> _What you have to do_: Send back the records in full, character for character.

**** Task material

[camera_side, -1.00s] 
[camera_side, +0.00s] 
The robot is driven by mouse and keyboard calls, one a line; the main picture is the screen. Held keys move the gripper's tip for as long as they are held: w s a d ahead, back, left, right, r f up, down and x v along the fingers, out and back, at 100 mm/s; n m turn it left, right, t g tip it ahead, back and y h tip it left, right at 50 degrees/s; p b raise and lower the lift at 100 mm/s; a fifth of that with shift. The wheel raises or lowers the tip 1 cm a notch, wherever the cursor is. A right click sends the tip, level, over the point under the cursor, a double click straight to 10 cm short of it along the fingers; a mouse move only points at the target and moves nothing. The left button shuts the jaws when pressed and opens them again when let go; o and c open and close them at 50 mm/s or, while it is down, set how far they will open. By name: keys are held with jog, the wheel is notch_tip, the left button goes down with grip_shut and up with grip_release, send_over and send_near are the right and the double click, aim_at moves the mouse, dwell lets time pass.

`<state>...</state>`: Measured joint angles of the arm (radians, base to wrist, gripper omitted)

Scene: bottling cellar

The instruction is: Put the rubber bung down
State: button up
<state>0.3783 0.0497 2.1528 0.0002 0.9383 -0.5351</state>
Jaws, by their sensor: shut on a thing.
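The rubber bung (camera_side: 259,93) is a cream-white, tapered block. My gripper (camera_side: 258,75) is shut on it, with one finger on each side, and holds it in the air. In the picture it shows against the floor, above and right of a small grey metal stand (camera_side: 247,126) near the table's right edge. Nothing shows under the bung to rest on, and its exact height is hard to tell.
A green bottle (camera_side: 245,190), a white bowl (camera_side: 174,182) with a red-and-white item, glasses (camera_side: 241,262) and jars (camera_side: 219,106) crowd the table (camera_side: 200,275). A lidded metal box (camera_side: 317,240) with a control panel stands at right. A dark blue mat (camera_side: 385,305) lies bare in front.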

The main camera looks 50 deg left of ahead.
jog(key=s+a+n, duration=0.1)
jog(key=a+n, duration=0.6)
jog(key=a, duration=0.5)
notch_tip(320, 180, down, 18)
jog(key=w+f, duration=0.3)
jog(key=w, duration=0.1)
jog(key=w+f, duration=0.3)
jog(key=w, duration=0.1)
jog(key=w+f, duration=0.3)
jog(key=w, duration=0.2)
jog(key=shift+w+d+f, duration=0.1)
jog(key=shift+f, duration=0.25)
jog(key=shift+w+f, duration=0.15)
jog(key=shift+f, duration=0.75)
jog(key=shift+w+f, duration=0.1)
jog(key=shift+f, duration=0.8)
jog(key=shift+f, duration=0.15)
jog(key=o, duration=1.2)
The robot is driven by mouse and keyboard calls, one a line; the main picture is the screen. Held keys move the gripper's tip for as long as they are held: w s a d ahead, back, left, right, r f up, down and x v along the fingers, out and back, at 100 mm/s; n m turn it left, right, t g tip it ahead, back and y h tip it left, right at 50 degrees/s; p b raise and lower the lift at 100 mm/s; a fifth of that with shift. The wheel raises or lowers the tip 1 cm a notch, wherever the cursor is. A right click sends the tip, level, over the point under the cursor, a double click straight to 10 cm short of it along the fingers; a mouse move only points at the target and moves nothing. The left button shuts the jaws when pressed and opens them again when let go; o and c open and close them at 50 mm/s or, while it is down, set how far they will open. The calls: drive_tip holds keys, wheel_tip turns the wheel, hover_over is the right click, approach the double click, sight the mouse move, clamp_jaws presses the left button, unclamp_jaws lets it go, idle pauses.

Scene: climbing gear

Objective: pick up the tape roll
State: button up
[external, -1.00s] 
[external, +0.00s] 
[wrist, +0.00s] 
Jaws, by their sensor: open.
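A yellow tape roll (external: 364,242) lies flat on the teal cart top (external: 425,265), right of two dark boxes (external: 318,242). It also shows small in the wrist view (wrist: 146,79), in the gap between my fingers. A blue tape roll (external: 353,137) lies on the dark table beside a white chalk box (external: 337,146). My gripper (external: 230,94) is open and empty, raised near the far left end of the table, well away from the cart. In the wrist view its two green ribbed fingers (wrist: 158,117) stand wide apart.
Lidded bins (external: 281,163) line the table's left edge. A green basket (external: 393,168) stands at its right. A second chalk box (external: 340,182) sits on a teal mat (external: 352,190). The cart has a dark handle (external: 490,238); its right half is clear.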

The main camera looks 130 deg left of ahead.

********

> _The result_:
[camera_side, -1.00s] 
[camera_side, +0.00s] 
The robot is driven by mouse and keyboard calls, one a line; the main picture is the screen. Held keys move the gripper's tip for as long as they are held: w s a d ahead, back, left, right, r f up, down and x v along the fingers, out and back, at 100 mm/s; n m turn it left, right, t g tip it ahead, back and y h tip it left, right at 50 degrees/s; p b raise and lower the lift at 100 mm/s; a fifth of that with shift. The wheel raises or lowers the tip 1 cm a notch, wherever the cursor is. A right click sends the tip, level, over the point under the cursor, a double click straight to 10 cm short of it along the fingers; a mouse move only points at the target and moves nothing. The left button shuts the jaws when pressed and opens them again when let go; o and c open and close them at 50 mm/s or, while it is down, set how far they will open. By name: keys are held with jog, the wheel is notch_tip, the left button goes down with grip_shut and up with grip_release, send_over and send_near are the right and the double click, aim_at moves the mouse, dwell lets time pass.

`<state>...</state>`: Measured joint angles of the arm (radians, base to wrist, gripper omitted)

Scene: bottling cellar

The instruction is: Put the rubber bung down
State: button up
<state>0.3783 0.0497 2.1528 0.0002 0.9383 -0.5351</state>
Jaws, by their sensor: shut on a thing.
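The rubber bung (camera_side: 259,93) is a cream-white, tapered block. My gripper (camera_side: 258,75) is shut on it, with one finger on each side, and holds it in the air. In the picture it shows against the floor, above and right of a small grey metal stand (camera_side: 247,126) near the table's right edge. Nothing shows under the bung to rest on, and its exact height is hard to tell.
A green bottle (camera_side: 245,190), a white bowl (camera_side: 174,182) with a red-and-white item, glasses (camera_side: 241,262) and jars (camera_side: 219,106) crowd the table (camera_side: 200,275). A lidded metal box (camera_side: 317,240) with a control panel stands at right. A dark blue mat (camera_side: 385,305) lies bare in front.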

The main camera looks 50 deg left of ahead.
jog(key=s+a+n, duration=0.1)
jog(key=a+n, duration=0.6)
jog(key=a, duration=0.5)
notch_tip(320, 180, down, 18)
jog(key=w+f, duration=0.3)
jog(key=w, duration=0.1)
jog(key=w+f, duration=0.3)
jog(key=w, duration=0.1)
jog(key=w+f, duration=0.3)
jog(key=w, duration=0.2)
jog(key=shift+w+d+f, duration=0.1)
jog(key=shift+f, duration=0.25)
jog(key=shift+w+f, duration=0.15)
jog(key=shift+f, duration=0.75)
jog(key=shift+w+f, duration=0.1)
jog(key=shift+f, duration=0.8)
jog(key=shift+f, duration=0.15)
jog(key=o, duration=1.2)
The robot is driven by mouse and keyboard calls, one a line; the main picture is the screen. Held keys move the gripper's tip for as long as they are held: w s a d ahead, back, left, right, r f up, down and x v along the fingers, out and back, at 100 mm/s; n m turn it left, right, t g tip it ahead, back and y h tip it left, right at 50 degrees/s; p b raise and lower the lift at 100 mm/s; a fifth of that with shift. The wheel raises or lowers the tip 1 cm a notch, wherever the cursor is. A right click sends the tip, level, over the point under the cursor, a double click straight to 10 cm short of it along the fingers; a mouse move only points at the target and moves nothing. The left button shuts the jaws when pressed and opens them again when let go; o and c open and close them at 50 mm/s or, while it is down, set how far they will open. The calls: drive_tip holds keys, wheel_tip turns the wheel, hover_over is the right click, approach the double click, sight the mouse move, clamp_jaws presses the left button, unclamp_jaws lets it go, idle pauses.

Scene: climbing gear

Objective: pick up the tape roll
State: button up
[external, -1.00s] 
[external, +0.00s] 
[wrist, +0.00s] 
Jaws, by their sensor: open.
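A yellow tape roll (external: 364,242) lies flat on the teal cart top (external: 425,265), right of two dark boxes (external: 318,242). It also shows small in the wrist view (wrist: 146,79), in the gap between my fingers. A blue tape roll (external: 353,137) lies on the dark table beside a white chalk box (external: 337,146). My gripper (external: 230,94) is open and empty, raised near the far left end of the table, well away from the cart. In the wrist view its two green ribbed fingers (wrist: 158,117) stand wide apart.
Lidded bins (external: 281,163) line the table's left edge. A green basket (external: 393,168) stands at its right. A second chalk box (external: 340,182) sits on a teal mat (external: 352,190). The cart has a dark handle (external: 490,238); its right half is clear.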

The main camera looks 130 deg left of ahead.

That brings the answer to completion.